▶ WHAT IS EXPECTED: Only one portion of the data is to be written out: from the line bearing "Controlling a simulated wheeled" through the line bearing "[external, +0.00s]". Write it exactly as it appears.
##########
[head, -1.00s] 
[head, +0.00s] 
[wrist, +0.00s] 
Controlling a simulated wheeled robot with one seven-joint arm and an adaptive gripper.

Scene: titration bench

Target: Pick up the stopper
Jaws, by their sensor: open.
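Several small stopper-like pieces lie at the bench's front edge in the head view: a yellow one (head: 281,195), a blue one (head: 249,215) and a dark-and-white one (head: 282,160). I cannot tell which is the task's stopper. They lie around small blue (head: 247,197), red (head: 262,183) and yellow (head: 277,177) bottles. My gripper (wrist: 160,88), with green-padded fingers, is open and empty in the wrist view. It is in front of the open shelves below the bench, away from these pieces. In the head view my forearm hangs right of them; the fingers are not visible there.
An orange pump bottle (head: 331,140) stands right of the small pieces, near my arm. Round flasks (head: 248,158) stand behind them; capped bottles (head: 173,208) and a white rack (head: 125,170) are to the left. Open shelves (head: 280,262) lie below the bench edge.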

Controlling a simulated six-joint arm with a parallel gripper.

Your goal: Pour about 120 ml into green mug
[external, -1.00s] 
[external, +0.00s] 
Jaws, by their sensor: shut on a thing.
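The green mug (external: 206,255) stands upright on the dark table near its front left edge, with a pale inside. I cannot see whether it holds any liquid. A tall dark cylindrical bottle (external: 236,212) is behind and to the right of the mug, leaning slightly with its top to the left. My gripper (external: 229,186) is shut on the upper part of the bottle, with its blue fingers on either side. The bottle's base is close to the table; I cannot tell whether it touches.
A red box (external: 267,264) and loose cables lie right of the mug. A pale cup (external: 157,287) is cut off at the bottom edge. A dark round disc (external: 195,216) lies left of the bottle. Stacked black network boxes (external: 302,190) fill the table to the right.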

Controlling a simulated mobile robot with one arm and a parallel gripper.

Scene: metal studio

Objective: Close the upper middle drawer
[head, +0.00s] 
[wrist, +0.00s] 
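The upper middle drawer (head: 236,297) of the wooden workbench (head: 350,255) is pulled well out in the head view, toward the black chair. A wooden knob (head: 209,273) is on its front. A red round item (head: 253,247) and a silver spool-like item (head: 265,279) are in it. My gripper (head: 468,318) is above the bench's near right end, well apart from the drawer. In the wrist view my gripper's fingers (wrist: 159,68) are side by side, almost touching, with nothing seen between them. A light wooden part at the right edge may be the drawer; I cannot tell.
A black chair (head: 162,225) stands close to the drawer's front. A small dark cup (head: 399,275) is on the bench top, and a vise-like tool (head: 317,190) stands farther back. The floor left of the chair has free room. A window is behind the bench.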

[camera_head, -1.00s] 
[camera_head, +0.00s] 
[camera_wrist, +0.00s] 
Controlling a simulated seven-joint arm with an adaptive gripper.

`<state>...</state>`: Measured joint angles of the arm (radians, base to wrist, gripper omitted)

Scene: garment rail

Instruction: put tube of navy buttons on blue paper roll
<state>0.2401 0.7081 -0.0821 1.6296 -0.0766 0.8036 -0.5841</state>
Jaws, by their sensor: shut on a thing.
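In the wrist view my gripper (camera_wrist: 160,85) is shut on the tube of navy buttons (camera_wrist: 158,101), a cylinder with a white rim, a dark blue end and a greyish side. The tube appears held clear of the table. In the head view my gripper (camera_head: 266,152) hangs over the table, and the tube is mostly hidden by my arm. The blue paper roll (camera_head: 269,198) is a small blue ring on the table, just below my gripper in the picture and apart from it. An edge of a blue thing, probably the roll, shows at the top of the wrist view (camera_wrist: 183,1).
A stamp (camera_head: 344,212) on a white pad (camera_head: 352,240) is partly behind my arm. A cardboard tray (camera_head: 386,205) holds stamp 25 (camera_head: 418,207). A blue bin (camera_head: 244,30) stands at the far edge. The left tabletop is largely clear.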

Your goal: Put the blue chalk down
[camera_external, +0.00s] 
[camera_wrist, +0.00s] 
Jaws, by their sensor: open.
##########
▶ RESULT OF THIS EXERCISE:
Controlling a simulated wheeled robot with one seven-joint arm and an adaptive gripper.

Scene: titration bench

Target: Pick up the stopper
Jaws, by their sensor: open.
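Several small stopper-like pieces lie at the bench's front edge in the head view: a yellow one (head: 281,195), a blue one (head: 249,215) and a dark-and-white one (head: 282,160). I cannot tell which is the task's stopper. They lie around small blue (head: 247,197), red (head: 262,183) and yellow (head: 277,177) bottles. My gripper (wrist: 160,88), with green-padded fingers, is open and empty in the wrist view. It is in front of the open shelves below the bench, away from these pieces. In the head view my forearm hangs right of them; the fingers are not visible there.
An orange pump bottle (head: 331,140) stands right of the small pieces, near my arm. Round flasks (head: 248,158) stand behind them; capped bottles (head: 173,208) and a white rack (head: 125,170) are to the left. Open shelves (head: 280,262) lie below the bench edge.

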Controlling a simulated six-joint arm with a parallel gripper.

Your goal: Pour about 120 ml into green mug
[external, -1.00s] 
[external, +0.00s] 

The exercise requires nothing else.